Asmara – Krakow: Potential of Becoming Sister Cities?

 Asmara - Kraków sister cities relation following UNESCO World Heritage incription
Possibilities of establishing sister city relation between Asmara and Kraków, both World Heritage sites, in order to explore and promote cultural and commercial ties.


Yesterday, I went to the City Hall in Krakow, Poland, to interview Prof. Jacek M Majchrowski, Mayor of the Royal Capital City of Kraków since 2002 (re-elected in 2006, 2010 and in 2014), a lawyer, historian, and a professor at Jagiellonian University.

He became a member of the Democratic Left Alliance, a major left-wing Polish political party, but suspended his membership for the duration of his mayorship in Kraków.

He has written 14 history books, specializing mostly in the history of Polish political thought and doctrines. On 7 December 2015, he became Co-President of the Council of European municipalities and Regions.

It was a great interview – we talked about ASMARA – KRAKOW potential of becoming sister cities to help promote cultural and commercial ties between both World Heritage Sites.

The Interview will be broadcasted soon on Eritrea national television.

The city has grown from a stone age settlement to Poland’s second most important city. It began as a hamlet on Wawel Hill and was already being reported as a busy trading centre of Slavonic Europe in 965.

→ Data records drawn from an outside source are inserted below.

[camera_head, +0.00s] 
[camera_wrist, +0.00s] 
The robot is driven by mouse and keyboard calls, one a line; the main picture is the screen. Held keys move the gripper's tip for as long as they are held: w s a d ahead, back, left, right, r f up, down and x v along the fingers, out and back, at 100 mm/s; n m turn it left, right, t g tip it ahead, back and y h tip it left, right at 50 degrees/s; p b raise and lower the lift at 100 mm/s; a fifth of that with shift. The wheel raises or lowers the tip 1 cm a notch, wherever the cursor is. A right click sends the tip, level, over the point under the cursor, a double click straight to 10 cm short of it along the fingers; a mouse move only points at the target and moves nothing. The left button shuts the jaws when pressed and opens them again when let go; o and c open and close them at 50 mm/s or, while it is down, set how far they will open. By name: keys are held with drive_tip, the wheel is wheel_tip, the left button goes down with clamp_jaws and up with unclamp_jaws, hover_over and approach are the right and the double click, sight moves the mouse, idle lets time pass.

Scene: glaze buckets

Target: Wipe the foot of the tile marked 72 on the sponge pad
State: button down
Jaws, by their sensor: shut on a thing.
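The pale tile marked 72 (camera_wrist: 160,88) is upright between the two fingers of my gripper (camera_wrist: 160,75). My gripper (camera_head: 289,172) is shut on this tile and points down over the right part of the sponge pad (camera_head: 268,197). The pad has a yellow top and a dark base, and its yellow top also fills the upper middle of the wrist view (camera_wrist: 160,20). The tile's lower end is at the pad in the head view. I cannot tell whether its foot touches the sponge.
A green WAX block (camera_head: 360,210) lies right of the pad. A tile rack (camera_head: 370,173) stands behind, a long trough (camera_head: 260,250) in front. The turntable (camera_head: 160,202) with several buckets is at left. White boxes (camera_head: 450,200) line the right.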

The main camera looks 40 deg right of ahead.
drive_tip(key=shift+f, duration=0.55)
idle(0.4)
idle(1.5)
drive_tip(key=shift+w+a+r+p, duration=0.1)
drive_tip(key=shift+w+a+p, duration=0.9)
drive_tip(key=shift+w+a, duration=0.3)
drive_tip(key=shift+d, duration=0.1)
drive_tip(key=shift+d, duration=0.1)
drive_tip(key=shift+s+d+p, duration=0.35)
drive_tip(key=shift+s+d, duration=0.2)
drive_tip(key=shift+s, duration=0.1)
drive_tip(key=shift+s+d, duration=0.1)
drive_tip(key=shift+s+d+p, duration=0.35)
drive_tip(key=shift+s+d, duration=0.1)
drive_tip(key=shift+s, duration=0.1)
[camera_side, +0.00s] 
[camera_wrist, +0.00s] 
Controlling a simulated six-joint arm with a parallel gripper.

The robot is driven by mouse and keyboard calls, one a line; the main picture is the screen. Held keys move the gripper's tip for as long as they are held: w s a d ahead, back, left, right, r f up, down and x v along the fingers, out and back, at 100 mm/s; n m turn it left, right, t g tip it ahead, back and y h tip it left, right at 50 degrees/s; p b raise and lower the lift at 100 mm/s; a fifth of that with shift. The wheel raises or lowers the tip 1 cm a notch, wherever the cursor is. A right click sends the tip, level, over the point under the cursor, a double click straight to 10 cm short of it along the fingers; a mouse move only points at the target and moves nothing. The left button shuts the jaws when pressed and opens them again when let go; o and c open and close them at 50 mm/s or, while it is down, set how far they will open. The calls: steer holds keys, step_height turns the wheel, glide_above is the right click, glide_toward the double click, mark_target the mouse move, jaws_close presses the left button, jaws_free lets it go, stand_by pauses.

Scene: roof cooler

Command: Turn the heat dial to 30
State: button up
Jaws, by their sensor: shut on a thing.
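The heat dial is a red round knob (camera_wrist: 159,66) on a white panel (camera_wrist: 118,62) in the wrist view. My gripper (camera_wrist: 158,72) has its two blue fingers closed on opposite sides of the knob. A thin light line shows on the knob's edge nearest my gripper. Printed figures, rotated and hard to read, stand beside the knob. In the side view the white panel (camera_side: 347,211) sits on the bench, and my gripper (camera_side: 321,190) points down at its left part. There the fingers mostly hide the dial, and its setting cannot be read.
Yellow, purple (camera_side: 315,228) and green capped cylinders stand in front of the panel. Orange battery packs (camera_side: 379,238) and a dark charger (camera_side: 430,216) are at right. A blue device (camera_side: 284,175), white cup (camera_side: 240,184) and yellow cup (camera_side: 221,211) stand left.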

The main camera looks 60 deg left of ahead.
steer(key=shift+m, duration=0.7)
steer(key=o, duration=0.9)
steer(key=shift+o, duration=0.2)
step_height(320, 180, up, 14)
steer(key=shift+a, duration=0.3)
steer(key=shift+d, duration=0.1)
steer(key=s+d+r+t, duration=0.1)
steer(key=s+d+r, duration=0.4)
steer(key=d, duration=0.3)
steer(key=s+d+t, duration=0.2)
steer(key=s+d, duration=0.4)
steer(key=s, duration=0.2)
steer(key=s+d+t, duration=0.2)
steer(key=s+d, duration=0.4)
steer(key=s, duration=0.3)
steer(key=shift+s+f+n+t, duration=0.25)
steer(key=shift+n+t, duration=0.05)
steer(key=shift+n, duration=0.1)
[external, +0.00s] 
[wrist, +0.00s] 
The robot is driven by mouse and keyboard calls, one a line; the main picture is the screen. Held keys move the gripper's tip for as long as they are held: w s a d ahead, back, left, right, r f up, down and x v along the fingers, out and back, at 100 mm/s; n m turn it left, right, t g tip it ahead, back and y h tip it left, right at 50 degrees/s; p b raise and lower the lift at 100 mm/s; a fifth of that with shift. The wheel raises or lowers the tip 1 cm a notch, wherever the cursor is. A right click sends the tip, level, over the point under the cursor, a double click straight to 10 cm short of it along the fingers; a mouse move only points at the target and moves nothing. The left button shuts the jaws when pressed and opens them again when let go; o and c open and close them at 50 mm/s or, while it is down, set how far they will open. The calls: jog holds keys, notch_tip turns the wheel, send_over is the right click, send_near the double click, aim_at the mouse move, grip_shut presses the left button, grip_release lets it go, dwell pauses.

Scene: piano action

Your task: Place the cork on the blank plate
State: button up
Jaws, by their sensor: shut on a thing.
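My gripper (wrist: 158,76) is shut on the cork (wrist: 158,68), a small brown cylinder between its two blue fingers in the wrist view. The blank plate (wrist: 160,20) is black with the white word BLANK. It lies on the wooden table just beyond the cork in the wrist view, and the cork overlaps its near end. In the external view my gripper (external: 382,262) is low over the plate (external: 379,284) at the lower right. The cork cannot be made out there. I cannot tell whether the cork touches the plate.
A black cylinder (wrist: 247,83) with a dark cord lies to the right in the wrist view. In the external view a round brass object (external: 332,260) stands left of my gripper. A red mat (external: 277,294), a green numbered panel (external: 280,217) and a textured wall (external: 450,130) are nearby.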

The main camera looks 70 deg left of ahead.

With the establishment of new Universities and cultural venues at the emergence of the second Polish Republic in 1918 and throughout the 20th century, Kraków reaffirmed its role as a major national academic and artistic centre. The city has a population of approximately 760,000.

After the invasion of Poland at the start of World War II, Kraków became the capital of Germany’s General Government. The Jewish population of the city was forced into a walled zone known as the Kraków Ghetto, from which they were sent to German extermination camps such as the nearby Auschwitz never to return, and the Nazi concentration camps like Płaszów.

In 1978, Karol Wojtyła, Archbishop of Kraków, was elevated to the papacy as Pope John Paul II — the first Slavic pope ever, and the first non-Italian pope in 455 years.

Also that year, UNESCO approved the first ever sites for its new World Heritage List, including the entire Old Town in inscribing Cracow’s Historic Centre.

Kraków is classified as a global city with the ranking of high sufficiency by GaWC. Cited as one of Europe’s most beautiful cities, as well as one of the most unique destinations in the world, its extensive cultural heritage across the epochs of Gothic, Renaissance and Baroque architecture includes the Wawel Cathedral and the Royal Castle on the banks of the Vistula river, the St. Mary’s Basilica, Saints Peter and Paul Church and the largest medieval market square in Europe, the Rynek Główny.

Kraków is home to Jagiellonian University, one of the oldest universities in the world and traditionally Poland’s most reputable institution of higher learning.

In 2000, Kraków was named European Capital of Culture. In 2013 Kraków was officially approved as a UNESCO City of Literature.